- Robot task records:
========================
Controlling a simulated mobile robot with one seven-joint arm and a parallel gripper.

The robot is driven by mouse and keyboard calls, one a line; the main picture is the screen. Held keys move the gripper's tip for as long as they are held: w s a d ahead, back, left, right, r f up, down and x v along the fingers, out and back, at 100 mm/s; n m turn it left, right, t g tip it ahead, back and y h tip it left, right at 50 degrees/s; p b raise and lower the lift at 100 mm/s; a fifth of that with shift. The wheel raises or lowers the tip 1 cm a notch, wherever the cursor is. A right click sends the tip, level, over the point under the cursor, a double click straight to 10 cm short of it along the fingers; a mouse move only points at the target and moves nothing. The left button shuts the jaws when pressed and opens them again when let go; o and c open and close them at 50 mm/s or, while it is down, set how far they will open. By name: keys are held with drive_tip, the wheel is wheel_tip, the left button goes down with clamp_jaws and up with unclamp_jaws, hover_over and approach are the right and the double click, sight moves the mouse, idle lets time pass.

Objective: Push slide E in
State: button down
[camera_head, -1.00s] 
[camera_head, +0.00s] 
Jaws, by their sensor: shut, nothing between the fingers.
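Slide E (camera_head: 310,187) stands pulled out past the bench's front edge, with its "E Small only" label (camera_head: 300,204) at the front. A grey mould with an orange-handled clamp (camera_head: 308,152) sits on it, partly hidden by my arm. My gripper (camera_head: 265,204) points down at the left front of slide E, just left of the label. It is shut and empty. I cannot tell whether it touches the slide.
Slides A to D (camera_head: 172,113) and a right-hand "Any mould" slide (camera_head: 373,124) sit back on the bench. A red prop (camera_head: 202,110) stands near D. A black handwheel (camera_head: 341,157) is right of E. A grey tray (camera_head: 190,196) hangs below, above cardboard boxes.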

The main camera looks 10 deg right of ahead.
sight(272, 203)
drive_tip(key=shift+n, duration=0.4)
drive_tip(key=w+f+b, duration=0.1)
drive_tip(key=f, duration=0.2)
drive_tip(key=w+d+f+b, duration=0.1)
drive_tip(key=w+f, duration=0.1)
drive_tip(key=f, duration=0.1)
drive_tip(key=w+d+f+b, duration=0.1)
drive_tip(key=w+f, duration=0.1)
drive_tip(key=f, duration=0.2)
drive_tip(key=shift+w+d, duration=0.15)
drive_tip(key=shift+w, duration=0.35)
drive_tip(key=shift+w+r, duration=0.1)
========================
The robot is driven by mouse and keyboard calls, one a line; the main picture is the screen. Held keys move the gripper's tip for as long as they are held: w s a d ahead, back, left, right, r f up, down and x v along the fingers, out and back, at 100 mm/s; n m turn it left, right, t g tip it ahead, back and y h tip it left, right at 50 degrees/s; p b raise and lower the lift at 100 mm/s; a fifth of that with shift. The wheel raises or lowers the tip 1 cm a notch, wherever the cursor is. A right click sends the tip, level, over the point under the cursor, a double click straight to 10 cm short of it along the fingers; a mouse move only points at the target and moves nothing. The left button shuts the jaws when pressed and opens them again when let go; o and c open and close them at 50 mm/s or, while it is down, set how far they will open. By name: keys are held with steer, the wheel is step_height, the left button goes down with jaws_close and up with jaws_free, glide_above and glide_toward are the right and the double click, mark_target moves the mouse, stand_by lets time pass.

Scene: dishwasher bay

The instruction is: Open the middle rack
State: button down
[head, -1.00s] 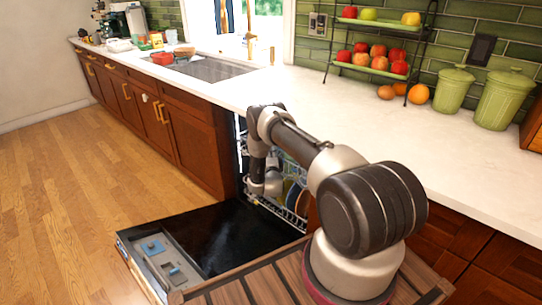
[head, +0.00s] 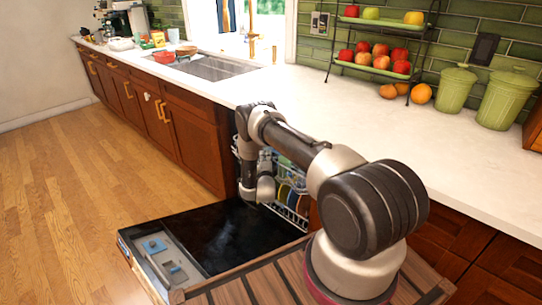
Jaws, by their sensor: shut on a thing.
========================
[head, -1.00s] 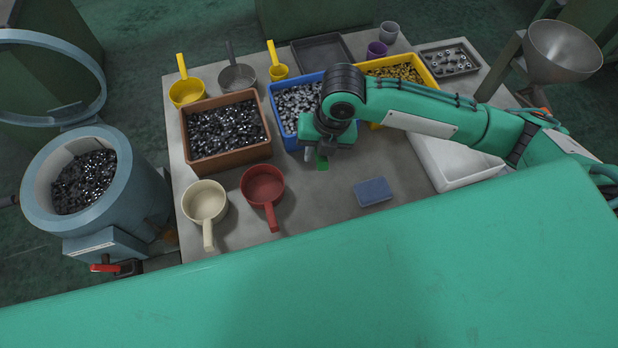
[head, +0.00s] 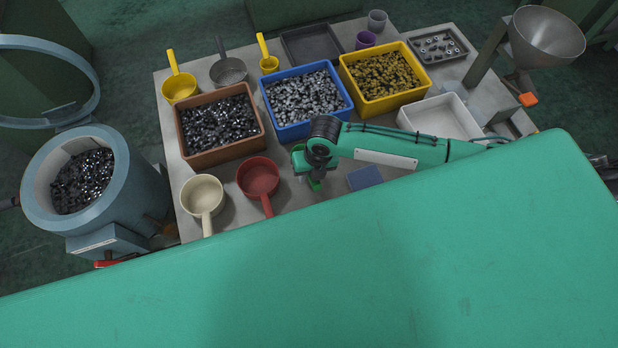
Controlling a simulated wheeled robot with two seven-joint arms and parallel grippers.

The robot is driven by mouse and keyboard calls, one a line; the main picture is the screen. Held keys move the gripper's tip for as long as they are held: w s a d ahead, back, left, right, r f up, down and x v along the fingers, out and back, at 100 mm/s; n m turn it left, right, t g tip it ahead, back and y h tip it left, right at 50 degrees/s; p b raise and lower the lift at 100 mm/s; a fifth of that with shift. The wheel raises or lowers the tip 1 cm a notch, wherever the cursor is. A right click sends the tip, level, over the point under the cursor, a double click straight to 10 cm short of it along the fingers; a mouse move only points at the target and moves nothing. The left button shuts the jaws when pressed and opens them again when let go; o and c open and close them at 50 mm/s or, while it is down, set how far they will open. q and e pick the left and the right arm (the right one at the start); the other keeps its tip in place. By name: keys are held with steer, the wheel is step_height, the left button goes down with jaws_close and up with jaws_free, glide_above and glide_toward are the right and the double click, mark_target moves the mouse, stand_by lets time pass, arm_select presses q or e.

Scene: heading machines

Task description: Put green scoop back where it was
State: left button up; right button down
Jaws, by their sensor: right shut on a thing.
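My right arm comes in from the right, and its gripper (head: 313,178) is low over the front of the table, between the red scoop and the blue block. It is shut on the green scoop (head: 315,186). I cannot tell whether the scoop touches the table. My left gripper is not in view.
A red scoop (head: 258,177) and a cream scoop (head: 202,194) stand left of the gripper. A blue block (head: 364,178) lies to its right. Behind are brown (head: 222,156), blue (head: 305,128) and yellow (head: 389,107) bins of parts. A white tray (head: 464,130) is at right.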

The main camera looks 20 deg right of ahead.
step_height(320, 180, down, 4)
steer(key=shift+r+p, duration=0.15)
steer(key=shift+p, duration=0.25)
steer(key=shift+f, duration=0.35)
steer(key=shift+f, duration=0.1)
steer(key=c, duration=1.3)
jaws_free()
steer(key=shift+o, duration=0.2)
========================
- Given instruction: Of the lines in the entries above, how many include "joint"? Only the number should be given.

- Answer to this exercise: 2